Au nom du père (1972)
Cette fois-ci, l’attaque est directement orientée vers l’Eglise. Deux élèves d’un collège de Jésuites se révoltent contre l’autoritarisme et le sadisme de leurs maîtres, plus névrosés les uns que les autres. Un pamphlet dévastateur contre l’Ecole catholique et la folie qu’elle tente de communiquer aux enfants. La contamination, l’héritage culturel sont deux des obsessions du cinéma de Bellocchio.
Le Saut dans le vide (1980)
L’un des plus grands succès de Bellocchio : Michel Piccoli et Anouk Aimée tous deux récompensés à Cannes pour ces rôles) y interprètent un frère et une sœur vivant ensemble depuis toujours. Lui, juge, ne supporte plus cette relation étouffante et tente de « caser » sa sœur ultra-protectrice et suicidaire. Au-delà du conflit psychanalytique (un Œdipe mal réglé), encore une fois une histoire de « mère » de substitution, prédatrice et intrusive qui empêche son frère de vivre sa vie. Et un refoulé qui s’avère assassin.

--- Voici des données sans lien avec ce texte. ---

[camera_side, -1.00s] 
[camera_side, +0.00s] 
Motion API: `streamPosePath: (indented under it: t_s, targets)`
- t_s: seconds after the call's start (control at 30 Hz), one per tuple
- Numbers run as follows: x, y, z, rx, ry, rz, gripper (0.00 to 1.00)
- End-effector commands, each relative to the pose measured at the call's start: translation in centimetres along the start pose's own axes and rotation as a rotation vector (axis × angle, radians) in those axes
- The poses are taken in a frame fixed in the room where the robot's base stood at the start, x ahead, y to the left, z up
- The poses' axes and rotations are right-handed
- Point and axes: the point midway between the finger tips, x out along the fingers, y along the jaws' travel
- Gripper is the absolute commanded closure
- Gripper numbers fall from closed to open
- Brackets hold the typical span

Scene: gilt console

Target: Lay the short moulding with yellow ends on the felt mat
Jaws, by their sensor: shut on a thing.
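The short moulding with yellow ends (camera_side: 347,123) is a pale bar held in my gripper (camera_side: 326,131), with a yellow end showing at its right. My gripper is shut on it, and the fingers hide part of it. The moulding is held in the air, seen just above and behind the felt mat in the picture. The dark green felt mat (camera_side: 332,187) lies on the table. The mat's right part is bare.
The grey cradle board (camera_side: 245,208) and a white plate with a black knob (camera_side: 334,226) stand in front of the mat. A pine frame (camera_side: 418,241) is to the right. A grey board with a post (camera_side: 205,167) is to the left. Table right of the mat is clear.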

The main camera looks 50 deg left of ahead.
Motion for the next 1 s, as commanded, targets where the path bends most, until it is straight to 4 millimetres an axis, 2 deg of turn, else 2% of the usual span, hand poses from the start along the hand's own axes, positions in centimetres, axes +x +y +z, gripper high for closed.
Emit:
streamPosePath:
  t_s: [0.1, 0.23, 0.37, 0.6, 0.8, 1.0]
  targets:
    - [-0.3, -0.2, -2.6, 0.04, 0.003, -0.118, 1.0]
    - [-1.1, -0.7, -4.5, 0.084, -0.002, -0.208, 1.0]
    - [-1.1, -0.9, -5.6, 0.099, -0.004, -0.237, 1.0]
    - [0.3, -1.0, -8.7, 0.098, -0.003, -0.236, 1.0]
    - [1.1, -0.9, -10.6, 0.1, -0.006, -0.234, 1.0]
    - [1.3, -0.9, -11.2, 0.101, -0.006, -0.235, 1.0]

https://www.youtube.com/watch?v=af1X9fdSVLE
Le Diable au corps (1986)
Le film qui fit scandale pour une raison ridicule : une scène de fellation absolument charmante, qui nous empêche aujourd’hui de vous proposer une bande-annonce du film (dont on ne peut trouver des extraits que sur des sites pornos). Du roman de Radiguet plusieurs fois adapté à l’écran, Bellocchio tire un film inscrit dans son temps : la femme mûre (Maruschka Detmers, splendide) qui a une aventure avec un adolescent est liée aux Brigades rouges. Au final, un film plus fidèle au roman, plus incandescent et provocant que l’adaptation d’Autant-Lara avec Gérard Philipe et Micheline Presle. La femme mène encore la danse. Femme de désir et de passion, mère de substitution avec lequel on a le droit de faire l’amour.
Le Prince de Hombourg (1997)
Cette pièce de Kleist (qu’Eric Rohmer mit en scène au théâtre) raconte, l’histoire d’un prince qui, lors d’une bataille, désobéit aux ordres qu’on lui a donnés, distrait par ses rêves amoureux et de grandeur. Le général en chef trouve la mort dans les combats. Le prince de Hombourg doit être jugé… L’un des plus beaux films de Bellocchio sur la puissance de l’imaginaire sur le réel, sur la sujétion de l’individu à la force de son inconscient.
La Nourrice (1999)
Encore un très beau film sur la maternité et ses mystères. Parce que son épouse (géniale Valeria Bruni-Tedeschi) n’éprouve aucun sentiment maternel pour son nouveau-né, un jeune psychiatre décide de le confier à une nourrice (Maya Sensa). Mais l’affection naissante entre l’employée et l’enfant va perturber énormément la jeune mère… Psychanalyse, substitution, contamination, bêtise de la bourgeoisie, tout Bellocchio est là, dans un film d’une clarté et d’une intelligence malicieuses.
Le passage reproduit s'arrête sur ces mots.